= THE TASK =
Output the data exactly, with every line intact.

= DATA EXTRACT =
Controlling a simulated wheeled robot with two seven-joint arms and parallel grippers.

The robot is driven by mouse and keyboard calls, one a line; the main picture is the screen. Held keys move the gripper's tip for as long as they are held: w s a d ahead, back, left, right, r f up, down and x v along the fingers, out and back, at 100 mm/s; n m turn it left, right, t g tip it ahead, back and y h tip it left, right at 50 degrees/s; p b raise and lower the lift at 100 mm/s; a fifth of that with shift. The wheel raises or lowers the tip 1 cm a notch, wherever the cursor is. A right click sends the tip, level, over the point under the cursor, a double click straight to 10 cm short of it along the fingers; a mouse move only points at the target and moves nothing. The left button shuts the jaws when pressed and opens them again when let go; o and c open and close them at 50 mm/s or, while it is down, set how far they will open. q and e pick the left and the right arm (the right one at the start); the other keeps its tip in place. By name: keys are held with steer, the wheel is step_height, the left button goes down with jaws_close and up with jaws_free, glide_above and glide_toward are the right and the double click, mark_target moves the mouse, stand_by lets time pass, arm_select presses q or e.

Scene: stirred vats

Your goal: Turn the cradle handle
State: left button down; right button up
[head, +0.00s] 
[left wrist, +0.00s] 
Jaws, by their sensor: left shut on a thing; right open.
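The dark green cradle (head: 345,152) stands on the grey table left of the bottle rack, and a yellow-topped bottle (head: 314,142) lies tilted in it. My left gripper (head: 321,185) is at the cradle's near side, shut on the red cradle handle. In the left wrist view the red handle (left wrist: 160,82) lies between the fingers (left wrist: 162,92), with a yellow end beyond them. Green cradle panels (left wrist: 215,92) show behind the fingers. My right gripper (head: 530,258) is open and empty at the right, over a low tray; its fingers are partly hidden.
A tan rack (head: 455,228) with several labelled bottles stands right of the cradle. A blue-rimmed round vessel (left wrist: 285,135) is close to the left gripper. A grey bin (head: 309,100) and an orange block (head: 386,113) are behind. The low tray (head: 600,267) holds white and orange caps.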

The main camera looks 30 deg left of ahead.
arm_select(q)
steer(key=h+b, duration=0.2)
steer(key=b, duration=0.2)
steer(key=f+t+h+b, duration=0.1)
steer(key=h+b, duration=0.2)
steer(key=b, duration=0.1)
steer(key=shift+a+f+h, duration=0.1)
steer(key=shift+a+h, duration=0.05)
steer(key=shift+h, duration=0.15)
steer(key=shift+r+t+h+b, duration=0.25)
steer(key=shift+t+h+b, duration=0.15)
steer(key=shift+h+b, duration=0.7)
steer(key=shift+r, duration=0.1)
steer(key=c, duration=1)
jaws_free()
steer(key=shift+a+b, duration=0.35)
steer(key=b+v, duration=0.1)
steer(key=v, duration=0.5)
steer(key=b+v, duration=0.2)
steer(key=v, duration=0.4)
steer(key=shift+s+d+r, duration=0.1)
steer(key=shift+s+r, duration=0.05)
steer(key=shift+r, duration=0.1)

= SOLUTION BELOW =
Controlling a simulated wheeled robot with two seven-joint arms and parallel grippers.

The robot is driven by mouse and keyboard calls, one a line; the main picture is the screen. Held keys move the gripper's tip for as long as they are held: w s a d ahead, back, left, right, r f up, down and x v along the fingers, out and back, at 100 mm/s; n m turn it left, right, t g tip it ahead, back and y h tip it left, right at 50 degrees/s; p b raise and lower the lift at 100 mm/s; a fifth of that with shift. The wheel raises or lowers the tip 1 cm a notch, wherever the cursor is. A right click sends the tip, level, over the point under the cursor, a double click straight to 10 cm short of it along the fingers; a mouse move only points at the target and moves nothing. The left button shuts the jaws when pressed and opens them again when let go; o and c open and close them at 50 mm/s or, while it is down, set how far they will open. q and e pick the left and the right arm (the right one at the start); the other keeps its tip in place. By name: keys are held with steer, the wheel is step_height, the left button goes down with jaws_close and up with jaws_free, glide_above and glide_toward are the right and the double click, mark_target moves the mouse, stand_by lets time pass, arm_select presses q or e.

Scene: stirred vats

Your goal: Turn the cradle handle
State: left button down; right button up
[head, +0.00s] 
[left wrist, +0.00s] 
Jaws, by their sensor: left shut on a thing; right open.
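The dark green cradle (head: 345,152) stands on the grey table left of the bottle rack, and a yellow-topped bottle (head: 314,142) lies tilted in it. My left gripper (head: 321,185) is at the cradle's near side, shut on the red cradle handle. In the left wrist view the red handle (left wrist: 160,82) lies between the fingers (left wrist: 162,92), with a yellow end beyond them. Green cradle panels (left wrist: 215,92) show behind the fingers. My right gripper (head: 530,258) is open and empty at the right, over a low tray; its fingers are partly hidden.
A tan rack (head: 455,228) with several labelled bottles stands right of the cradle. A blue-rimmed round vessel (left wrist: 285,135) is close to the left gripper. A grey bin (head: 309,100) and an orange block (head: 386,113) are behind. The low tray (head: 600,267) holds white and orange caps.

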The main camera looks 30 deg left of ahead.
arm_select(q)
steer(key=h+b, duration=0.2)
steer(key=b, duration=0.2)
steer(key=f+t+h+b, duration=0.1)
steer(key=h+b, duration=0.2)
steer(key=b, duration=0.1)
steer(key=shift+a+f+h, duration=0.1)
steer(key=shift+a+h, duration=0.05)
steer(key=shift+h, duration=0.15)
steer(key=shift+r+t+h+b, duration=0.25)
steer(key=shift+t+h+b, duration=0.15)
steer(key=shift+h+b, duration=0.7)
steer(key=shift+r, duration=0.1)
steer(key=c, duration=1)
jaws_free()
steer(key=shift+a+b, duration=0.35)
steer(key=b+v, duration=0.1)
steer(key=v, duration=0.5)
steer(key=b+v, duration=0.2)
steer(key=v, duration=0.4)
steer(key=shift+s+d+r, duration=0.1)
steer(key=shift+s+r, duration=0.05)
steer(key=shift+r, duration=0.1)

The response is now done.